## Required work
Gather each line containing the string "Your" from these entries.

## Lines of data
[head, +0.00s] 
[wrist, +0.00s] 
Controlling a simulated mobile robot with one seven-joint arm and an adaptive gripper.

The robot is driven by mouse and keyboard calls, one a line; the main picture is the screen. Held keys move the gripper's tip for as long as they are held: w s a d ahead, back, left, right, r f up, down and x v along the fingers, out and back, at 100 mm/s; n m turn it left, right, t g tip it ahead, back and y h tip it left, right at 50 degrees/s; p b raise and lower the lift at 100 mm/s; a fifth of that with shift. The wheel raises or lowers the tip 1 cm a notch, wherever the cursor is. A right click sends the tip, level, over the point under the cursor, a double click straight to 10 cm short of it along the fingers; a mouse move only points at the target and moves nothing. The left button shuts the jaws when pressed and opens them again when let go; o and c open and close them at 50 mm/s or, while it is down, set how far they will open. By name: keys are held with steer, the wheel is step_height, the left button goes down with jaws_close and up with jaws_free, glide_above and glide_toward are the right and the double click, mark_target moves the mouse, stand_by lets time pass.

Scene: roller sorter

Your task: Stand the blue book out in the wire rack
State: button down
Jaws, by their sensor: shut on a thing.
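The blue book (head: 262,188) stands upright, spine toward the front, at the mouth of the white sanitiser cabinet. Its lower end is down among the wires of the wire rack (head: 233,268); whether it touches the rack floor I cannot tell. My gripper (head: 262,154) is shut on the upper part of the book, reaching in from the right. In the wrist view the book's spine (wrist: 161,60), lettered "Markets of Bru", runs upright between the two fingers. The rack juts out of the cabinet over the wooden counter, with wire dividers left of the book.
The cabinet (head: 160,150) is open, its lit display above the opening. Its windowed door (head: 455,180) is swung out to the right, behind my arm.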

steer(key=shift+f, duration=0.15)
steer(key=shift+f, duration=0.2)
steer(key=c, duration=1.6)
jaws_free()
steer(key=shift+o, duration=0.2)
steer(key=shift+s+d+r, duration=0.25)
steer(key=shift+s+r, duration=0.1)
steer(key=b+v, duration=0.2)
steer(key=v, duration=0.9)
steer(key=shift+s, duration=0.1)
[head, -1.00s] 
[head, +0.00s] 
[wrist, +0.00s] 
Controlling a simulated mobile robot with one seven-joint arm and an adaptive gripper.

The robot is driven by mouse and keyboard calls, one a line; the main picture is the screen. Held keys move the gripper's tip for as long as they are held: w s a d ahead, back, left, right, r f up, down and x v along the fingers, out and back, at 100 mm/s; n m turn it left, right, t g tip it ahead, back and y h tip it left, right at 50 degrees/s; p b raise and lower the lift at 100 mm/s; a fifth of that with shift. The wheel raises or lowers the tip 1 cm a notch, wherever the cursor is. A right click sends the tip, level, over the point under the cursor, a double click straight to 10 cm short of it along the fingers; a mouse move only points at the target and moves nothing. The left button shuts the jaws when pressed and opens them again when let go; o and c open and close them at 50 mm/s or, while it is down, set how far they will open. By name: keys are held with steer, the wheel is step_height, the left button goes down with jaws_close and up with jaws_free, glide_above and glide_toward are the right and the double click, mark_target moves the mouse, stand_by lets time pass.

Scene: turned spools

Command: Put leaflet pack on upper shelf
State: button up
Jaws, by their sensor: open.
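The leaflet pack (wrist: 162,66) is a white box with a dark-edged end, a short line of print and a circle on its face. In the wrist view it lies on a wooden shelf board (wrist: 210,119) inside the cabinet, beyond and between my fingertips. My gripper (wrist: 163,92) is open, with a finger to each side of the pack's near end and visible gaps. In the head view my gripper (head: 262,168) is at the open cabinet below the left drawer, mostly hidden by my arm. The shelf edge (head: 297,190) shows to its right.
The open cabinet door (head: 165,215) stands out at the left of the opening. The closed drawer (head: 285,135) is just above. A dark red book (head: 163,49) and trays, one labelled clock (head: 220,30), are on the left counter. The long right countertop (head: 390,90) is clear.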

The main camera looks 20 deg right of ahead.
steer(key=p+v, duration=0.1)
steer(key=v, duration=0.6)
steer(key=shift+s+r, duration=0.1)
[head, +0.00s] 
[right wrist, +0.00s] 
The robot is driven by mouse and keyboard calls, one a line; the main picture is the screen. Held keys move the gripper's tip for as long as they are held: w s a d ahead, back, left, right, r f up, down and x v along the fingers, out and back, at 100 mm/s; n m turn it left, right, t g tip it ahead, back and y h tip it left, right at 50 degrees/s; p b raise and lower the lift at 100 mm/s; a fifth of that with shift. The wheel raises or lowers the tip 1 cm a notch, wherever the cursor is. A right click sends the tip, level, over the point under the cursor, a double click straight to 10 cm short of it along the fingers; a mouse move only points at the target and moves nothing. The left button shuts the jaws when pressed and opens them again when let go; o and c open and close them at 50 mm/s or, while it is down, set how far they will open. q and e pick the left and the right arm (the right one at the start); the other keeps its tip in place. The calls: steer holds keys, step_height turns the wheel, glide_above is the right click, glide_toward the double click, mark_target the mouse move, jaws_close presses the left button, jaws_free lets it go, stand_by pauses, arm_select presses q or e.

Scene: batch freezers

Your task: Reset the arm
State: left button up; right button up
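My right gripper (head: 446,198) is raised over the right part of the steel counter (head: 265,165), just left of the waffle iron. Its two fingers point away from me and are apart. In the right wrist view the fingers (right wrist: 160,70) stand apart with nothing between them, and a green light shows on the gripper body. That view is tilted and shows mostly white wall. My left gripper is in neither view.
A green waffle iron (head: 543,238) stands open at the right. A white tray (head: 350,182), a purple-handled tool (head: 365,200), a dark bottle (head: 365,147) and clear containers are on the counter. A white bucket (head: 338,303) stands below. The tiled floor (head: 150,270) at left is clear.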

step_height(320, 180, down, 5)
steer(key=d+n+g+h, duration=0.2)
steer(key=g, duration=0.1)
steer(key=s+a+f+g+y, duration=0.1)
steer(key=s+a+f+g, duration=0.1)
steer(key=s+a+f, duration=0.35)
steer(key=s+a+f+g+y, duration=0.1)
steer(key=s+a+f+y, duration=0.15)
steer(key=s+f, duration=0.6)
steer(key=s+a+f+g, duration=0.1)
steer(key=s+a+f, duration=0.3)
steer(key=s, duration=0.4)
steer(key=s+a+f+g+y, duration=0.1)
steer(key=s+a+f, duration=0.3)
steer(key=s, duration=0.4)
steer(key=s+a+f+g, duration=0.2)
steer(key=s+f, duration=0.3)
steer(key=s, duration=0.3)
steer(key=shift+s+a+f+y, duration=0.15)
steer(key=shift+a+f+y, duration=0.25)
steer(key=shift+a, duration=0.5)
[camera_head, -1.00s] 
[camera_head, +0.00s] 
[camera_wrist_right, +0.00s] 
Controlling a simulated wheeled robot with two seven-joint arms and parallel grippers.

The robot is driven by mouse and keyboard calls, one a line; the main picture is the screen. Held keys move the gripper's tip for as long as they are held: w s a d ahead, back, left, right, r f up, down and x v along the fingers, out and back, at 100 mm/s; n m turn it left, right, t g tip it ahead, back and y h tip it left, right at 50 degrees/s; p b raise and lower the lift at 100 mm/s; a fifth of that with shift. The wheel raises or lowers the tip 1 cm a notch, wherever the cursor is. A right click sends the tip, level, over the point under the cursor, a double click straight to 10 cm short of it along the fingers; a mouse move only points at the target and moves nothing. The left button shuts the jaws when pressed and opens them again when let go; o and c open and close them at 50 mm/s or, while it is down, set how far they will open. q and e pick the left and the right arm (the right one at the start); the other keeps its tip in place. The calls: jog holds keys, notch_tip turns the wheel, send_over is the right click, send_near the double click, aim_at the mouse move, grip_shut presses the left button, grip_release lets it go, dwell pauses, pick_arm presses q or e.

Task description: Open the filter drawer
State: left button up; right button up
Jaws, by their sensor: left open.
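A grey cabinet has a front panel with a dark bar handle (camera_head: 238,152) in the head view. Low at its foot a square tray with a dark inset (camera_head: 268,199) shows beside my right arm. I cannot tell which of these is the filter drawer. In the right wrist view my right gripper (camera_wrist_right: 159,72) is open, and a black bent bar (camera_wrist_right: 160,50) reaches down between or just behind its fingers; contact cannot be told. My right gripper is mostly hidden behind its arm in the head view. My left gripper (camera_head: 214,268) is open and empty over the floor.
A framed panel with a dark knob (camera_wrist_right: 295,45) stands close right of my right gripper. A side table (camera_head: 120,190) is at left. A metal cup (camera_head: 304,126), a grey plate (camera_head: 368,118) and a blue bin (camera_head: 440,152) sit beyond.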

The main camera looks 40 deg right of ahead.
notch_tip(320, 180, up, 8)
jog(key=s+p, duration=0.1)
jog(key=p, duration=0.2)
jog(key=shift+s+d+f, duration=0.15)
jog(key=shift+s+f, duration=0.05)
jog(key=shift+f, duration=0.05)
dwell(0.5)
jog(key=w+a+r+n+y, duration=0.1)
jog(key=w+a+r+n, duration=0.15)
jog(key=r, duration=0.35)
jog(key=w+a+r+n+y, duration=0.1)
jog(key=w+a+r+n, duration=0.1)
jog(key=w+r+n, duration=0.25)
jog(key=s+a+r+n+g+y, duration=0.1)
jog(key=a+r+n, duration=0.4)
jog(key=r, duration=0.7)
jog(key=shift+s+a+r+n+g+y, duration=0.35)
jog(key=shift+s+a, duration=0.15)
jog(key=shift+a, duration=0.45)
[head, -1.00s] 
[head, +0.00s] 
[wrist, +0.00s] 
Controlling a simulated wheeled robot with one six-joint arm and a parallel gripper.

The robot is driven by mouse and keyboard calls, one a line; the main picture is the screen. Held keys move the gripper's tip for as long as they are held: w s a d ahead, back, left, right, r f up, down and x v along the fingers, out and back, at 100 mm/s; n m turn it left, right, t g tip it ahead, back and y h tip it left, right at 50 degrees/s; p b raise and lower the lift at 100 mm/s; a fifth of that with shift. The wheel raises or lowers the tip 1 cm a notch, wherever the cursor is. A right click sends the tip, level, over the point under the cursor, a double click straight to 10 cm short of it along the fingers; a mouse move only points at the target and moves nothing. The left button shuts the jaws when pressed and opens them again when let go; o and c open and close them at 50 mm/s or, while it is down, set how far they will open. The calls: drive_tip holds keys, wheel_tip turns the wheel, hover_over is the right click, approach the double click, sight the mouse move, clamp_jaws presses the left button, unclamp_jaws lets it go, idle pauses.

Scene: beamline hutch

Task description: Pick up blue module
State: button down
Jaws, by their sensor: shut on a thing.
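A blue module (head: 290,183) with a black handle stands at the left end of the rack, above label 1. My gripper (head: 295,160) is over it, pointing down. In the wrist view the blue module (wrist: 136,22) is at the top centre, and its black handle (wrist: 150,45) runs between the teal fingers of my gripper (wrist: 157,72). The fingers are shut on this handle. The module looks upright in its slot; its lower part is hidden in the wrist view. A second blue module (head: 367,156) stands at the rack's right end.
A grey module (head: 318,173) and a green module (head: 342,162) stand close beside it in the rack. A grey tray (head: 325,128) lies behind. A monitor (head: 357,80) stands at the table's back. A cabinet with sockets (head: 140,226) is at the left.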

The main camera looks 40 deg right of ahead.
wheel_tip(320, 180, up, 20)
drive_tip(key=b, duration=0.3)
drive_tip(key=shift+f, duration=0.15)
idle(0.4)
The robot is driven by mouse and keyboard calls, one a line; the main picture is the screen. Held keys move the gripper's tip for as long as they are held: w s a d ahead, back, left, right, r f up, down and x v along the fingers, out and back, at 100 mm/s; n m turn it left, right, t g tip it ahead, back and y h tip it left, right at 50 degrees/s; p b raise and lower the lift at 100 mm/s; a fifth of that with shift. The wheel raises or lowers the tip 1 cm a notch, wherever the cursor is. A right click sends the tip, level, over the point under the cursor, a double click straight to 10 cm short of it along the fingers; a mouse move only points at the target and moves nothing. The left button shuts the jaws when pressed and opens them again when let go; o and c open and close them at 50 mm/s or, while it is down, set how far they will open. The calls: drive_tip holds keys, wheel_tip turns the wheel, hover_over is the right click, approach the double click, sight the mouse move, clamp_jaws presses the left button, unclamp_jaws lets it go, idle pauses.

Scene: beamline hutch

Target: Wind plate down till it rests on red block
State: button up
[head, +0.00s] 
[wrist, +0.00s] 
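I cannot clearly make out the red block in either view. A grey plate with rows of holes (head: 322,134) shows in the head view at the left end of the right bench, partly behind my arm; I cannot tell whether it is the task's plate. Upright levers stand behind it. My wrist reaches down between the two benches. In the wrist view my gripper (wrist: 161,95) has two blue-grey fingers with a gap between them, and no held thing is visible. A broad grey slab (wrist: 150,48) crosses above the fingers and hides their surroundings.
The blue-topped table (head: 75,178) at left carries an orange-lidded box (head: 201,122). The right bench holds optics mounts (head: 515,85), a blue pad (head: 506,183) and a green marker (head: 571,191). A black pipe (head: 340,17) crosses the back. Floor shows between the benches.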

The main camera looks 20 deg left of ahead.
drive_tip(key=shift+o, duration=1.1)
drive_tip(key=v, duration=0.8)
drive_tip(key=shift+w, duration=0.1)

## Expected answer
Your task: Stand the blue book out in the wire rack
Your task: Reset the arm

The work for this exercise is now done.